- [Work to complete] Copy verbatim the span of lines beginning at the line that contains "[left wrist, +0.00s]" and ending with the final line of the data. Exclude pictures from the copy.

- [Data]

⁂

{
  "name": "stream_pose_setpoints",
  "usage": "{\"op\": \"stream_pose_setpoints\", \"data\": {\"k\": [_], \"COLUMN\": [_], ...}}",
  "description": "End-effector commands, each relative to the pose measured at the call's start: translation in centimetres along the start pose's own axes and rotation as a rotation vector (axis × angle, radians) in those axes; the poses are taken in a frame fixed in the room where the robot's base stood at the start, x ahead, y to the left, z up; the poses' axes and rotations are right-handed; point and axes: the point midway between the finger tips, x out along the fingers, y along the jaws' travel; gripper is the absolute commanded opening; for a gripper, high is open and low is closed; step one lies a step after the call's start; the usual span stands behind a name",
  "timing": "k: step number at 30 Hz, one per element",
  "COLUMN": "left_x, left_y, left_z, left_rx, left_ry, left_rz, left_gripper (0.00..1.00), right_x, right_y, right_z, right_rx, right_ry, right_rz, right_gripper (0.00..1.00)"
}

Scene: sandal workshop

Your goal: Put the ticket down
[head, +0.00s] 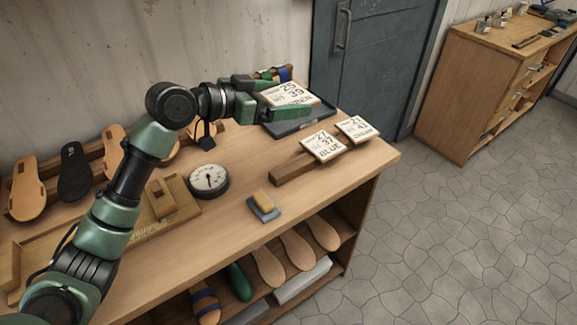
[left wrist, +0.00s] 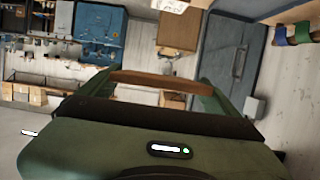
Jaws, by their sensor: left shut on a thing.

⁂

- [Complete answer]
[left wrist, +0.00s] 
Jaws, by their sensor: left shut on a thing.

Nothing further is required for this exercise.